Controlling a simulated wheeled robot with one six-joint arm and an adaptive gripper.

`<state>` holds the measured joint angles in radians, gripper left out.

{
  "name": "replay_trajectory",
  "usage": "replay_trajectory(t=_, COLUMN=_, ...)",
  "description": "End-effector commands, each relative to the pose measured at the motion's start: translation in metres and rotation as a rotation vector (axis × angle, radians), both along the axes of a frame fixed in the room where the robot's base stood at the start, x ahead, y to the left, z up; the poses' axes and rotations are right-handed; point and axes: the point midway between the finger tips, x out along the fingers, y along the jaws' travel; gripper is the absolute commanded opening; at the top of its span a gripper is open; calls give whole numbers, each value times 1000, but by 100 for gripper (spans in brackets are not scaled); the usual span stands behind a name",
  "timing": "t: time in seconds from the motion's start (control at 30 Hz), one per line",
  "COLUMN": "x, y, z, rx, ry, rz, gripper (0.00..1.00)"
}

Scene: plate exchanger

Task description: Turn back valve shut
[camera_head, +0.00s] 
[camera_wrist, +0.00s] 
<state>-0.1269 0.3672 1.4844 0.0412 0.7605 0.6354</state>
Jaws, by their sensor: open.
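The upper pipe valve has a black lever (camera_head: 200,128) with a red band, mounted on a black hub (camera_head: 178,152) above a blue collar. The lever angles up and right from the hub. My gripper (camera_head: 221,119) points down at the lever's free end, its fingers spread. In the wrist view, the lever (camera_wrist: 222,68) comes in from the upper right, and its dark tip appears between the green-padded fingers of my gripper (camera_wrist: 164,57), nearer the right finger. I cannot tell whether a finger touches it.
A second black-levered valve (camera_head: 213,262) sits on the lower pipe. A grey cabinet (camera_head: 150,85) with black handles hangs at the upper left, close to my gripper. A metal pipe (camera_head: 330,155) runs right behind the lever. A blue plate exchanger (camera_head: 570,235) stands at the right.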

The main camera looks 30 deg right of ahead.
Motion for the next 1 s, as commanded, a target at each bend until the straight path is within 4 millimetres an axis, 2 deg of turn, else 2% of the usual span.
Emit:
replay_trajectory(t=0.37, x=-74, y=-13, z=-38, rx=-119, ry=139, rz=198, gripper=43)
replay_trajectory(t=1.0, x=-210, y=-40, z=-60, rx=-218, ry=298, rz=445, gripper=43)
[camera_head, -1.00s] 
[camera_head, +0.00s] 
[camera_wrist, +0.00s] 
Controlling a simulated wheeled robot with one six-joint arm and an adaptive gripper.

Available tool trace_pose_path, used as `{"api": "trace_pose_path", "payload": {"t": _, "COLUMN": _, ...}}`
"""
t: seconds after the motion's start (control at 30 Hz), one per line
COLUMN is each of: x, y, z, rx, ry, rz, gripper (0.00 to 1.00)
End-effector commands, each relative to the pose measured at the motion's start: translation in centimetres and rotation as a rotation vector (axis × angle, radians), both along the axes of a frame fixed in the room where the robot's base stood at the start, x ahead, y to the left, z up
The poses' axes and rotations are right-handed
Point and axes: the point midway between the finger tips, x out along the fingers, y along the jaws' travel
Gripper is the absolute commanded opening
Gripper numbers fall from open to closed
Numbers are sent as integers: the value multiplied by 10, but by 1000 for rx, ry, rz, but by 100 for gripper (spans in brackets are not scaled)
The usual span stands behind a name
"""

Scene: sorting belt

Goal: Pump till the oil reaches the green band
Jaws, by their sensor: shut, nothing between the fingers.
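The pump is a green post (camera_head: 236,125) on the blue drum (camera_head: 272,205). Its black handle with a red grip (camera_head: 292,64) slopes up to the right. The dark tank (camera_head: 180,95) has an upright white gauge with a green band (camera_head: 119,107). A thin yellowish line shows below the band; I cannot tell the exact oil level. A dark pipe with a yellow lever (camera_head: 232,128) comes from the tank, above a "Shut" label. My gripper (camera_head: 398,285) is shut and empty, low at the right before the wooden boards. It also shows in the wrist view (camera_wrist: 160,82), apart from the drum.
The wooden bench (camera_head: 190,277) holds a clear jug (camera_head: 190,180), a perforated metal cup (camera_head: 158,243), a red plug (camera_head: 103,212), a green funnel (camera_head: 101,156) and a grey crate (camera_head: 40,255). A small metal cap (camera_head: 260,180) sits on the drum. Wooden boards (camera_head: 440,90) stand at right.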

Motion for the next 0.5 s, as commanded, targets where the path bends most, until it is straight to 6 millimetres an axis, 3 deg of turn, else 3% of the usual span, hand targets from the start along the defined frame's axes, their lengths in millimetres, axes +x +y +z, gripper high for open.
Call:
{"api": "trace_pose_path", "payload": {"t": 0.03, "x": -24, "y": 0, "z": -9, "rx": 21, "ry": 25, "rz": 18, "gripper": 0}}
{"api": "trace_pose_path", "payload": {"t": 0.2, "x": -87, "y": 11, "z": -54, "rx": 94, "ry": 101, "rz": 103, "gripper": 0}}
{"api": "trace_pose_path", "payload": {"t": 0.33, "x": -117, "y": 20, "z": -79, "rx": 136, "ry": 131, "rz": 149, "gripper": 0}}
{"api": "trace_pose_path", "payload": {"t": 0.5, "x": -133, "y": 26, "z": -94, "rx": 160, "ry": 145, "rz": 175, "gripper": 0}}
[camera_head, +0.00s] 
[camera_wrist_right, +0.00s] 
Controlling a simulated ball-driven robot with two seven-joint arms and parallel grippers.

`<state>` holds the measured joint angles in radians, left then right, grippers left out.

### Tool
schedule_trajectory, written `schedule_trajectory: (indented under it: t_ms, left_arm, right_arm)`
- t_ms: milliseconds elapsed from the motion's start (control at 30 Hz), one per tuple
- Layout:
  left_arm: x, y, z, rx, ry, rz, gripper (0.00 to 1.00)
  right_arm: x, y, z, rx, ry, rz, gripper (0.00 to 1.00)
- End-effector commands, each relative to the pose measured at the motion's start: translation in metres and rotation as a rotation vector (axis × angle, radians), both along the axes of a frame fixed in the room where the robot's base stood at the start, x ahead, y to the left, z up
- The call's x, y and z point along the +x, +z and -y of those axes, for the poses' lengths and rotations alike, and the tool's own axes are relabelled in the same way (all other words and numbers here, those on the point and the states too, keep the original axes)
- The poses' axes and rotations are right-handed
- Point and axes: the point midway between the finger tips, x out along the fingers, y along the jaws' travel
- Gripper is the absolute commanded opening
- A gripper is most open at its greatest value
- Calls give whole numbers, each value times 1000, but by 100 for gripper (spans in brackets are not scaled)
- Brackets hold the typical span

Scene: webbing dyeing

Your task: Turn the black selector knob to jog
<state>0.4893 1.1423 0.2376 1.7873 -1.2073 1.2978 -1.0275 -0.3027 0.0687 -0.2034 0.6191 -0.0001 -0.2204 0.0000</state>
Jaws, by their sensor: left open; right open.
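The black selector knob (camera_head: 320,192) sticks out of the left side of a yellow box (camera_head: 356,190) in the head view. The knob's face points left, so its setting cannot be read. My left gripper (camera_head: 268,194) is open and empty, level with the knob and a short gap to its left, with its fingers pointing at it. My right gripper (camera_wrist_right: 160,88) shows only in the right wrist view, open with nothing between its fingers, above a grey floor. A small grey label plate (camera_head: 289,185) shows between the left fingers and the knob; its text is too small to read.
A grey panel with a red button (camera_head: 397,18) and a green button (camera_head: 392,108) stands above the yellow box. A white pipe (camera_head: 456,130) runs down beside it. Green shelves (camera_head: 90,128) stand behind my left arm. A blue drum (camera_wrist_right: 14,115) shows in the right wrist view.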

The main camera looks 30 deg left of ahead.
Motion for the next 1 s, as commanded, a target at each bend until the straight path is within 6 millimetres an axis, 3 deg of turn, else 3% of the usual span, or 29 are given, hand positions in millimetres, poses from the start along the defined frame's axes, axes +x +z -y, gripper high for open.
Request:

• GIVEN PROBLEM
Recopy all the lines exactly as they appear.

• ANSWER
Controlling a simulated wheeled robot with one six-joint arm and an adaptive gripper.

`<state>` holds the measured joint angles in radians, gripper left out.

{
  "name": "replay_trajectory",
  "usage": "replay_trajectory(t=_, COLUMN=_, ...)",
  "description": "End-effector commands, each relative to the pose measured at the motion's start: translation in metres and rotation as a rotation vector (axis × angle, radians), both along the axes of a frame fixed in the room where the robot's base stood at the start, x ahead, y to the left, z up; the poses' axes and rotations are right-handed; point and axes: the point midway between the finger tips, x out along the fingers, y along the jaws' travel; gripper is the absolute commanded opening; at the top of its span a gripper is open; calls give whole numbers, each value times 1000, but by 100 for gripper (spans in brackets are not scaled); the usual span stands behind a name",
  "timing": "t: time in seconds from the motion's start (control at 30 Hz), one per line",
  "COLUMN": "x, y, z, rx, ry, rz, gripper (0.00..1.00)"
}

Scene: plate exchanger

Task description: Turn back valve shut
[camera_head, +0.00s] 
[camera_wrist, +0.00s] 
<state>-0.1269 0.3672 1.4844 0.0412 0.7605 0.6354</state>
Jaws, by their sensor: open.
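The upper pipe valve has a black lever (camera_head: 200,128) with a red band, mounted on a black hub (camera_head: 178,152) above a blue collar. The lever angles up and right from the hub. My gripper (camera_head: 221,119) points down at the lever's free end, its fingers spread. In the wrist view, the lever (camera_wrist: 222,68) comes in from the upper right, and its dark tip appears between the green-padded fingers of my gripper (camera_wrist: 164,57), nearer the right finger. I cannot tell whether a finger touches it.
A second black-levered valve (camera_head: 213,262) sits on the lower pipe. A grey cabinet (camera_head: 150,85) with black handles hangs at the upper left, close to my gripper. A metal pipe (camera_head: 330,155) runs right behind the lever. A blue plate exchanger (camera_head: 570,235) stands at the right.

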The main camera looks 30 deg right of ahead.
Motion for the next 1 s, as commanded, a target at each bend until the straight path is within 4 millimetres an axis, 2 deg of turn, else 2% of the usual span.
Emit:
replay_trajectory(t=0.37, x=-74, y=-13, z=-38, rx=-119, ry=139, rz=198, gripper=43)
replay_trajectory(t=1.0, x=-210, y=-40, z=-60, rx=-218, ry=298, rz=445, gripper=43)
[camera_head, -1.00s] 
[camera_head, +0.00s] 
[camera_wrist, +0.00s] 
Controlling a simulated wheeled robot with one six-joint arm and an adaptive gripper.

Available tool trace_pose_path, used as `{"api": "trace_pose_path", "payload": {"t": _, "COLUMN": _, ...}}`
"""
t: seconds after the motion's start (control at 30 Hz), one per line
COLUMN is each of: x, y, z, rx, ry, rz, gripper (0.00 to 1.00)
End-effector commands, each relative to the pose measured at the motion's start: translation in centimetres and rotation as a rotation vector (axis × angle, radians), both along the axes of a frame fixed in the room where the robot's base stood at the start, x ahead, y to the left, z up
The poses' axes and rotations are right-handed
Point and axes: the point midway between the finger tips, x out along the fingers, y along the jaws' travel
Gripper is the absolute commanded opening
Gripper numbers fall from open to closed
Numbers are sent as integers: the value multiplied by 10, but by 1000 for rx, ry, rz, but by 100 for gripper (spans in brackets are not scaled)
The usual span stands behind a name
"""

Scene: sorting belt

Goal: Pump till the oil reaches the green band
Jaws, by their sensor: shut, nothing between the fingers.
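The pump is a green post (camera_head: 236,125) on the blue drum (camera_head: 272,205). Its black handle with a red grip (camera_head: 292,64) slopes up to the right. The dark tank (camera_head: 180,95) has an upright white gauge with a green band (camera_head: 119,107). A thin yellowish line shows below the band; I cannot tell the exact oil level. A dark pipe with a yellow lever (camera_head: 232,128) comes from the tank, above a "Shut" label. My gripper (camera_head: 398,285) is shut and empty, low at the right before the wooden boards. It also shows in the wrist view (camera_wrist: 160,82), apart from the drum.
The wooden bench (camera_head: 190,277) holds a clear jug (camera_head: 190,180), a perforated metal cup (camera_head: 158,243), a red plug (camera_head: 103,212), a green funnel (camera_head: 101,156) and a grey crate (camera_head: 40,255). A small metal cap (camera_head: 260,180) sits on the drum. Wooden boards (camera_head: 440,90) stand at right.

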Motion for the next 0.5 s, as commanded, targets where the path bends most, until it is straight to 6 millimetres an axis, 3 deg of turn, else 3% of the usual span, hand targets from the start along the defined frame's axes, their lengths in millimetres, axes +x +y +z, gripper high for open.
Call:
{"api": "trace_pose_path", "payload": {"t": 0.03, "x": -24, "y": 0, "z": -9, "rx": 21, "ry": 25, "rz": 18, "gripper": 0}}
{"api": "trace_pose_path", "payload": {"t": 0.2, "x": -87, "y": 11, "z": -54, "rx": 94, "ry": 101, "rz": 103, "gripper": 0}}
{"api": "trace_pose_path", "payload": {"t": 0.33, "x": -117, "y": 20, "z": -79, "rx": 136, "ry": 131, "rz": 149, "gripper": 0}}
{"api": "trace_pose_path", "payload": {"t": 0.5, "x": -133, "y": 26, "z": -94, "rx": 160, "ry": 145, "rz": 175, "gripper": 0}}
[camera_head, +0.00s] 
[camera_wrist_right, +0.00s] 
Controlling a simulated ball-driven robot with two seven-joint arms and parallel grippers.

`<state>` holds the measured joint angles in radians, left then right, grippers left out.

### Tool
schedule_trajectory, written `schedule_trajectory: (indented under it: t_ms, left_arm, right_arm)`
- t_ms: milliseconds elapsed from the motion's start (control at 30 Hz), one per tuple
- Layout:
  left_arm: x, y, z, rx, ry, rz, gripper (0.00 to 1.00)
  right_arm: x, y, z, rx, ry, rz, gripper (0.00 to 1.00)
- End-effector commands, each relative to the pose measured at the motion's start: translation in metres and rotation as a rotation vector (axis × angle, radians), both along the axes of a frame fixed in the room where the robot's base stood at the start, x ahead, y to the left, z up
- The call's x, y and z point along the +x, +z and -y of those axes, for the poses' lengths and rotations alike, and the tool's own axes are relabelled in the same way (all other words and numbers here, those on the point and the states too, keep the original axes)
- The poses' axes and rotations are right-handed
- Point and axes: the point midway between the finger tips, x out along the fingers, y along the jaws' travel
- Gripper is the absolute commanded opening
- A gripper is most open at its greatest value
- Calls give whole numbers, each value times 1000, but by 100 for gripper (spans in brackets are not scaled)
- Brackets hold the typical span

Scene: webbing dyeing

Your task: Turn the black selector knob to jog
<state>0.4893 1.1423 0.2376 1.7873 -1.2073 1.2978 -1.0275 -0.3027 0.0687 -0.2034 0.6191 -0.0001 -0.2204 0.0000</state>
Jaws, by their sensor: left open; right open.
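The black selector knob (camera_head: 320,192) sticks out of the left side of a yellow box (camera_head: 356,190) in the head view. The knob's face points left, so its setting cannot be read. My left gripper (camera_head: 268,194) is open and empty, level with the knob and a short gap to its left, with its fingers pointing at it. My right gripper (camera_wrist_right: 160,88) shows only in the right wrist view, open with nothing between its fingers, above a grey floor. A small grey label plate (camera_head: 289,185) shows between the left fingers and the knob; its text is too small to read.
A grey panel with a red button (camera_head: 397,18) and a green button (camera_head: 392,108) stands above the yellow box. A white pipe (camera_head: 456,130) runs down beside it. Green shelves (camera_head: 90,128) stand behind my left arm. A blue drum (camera_wrist_right: 14,115) shows in the right wrist view.

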The main camera looks 30 deg left of ahead.
Motion for the next 1 s, as commanded, a target at each bend until the straight path is within 6 millimetres an axis, 3 deg of turn, else 3% of the usual span, or 29 are given, hand positions in millimetres, poses from the start along the defined frame's axes, axes +x +z -y, gripper high for open.
Request:

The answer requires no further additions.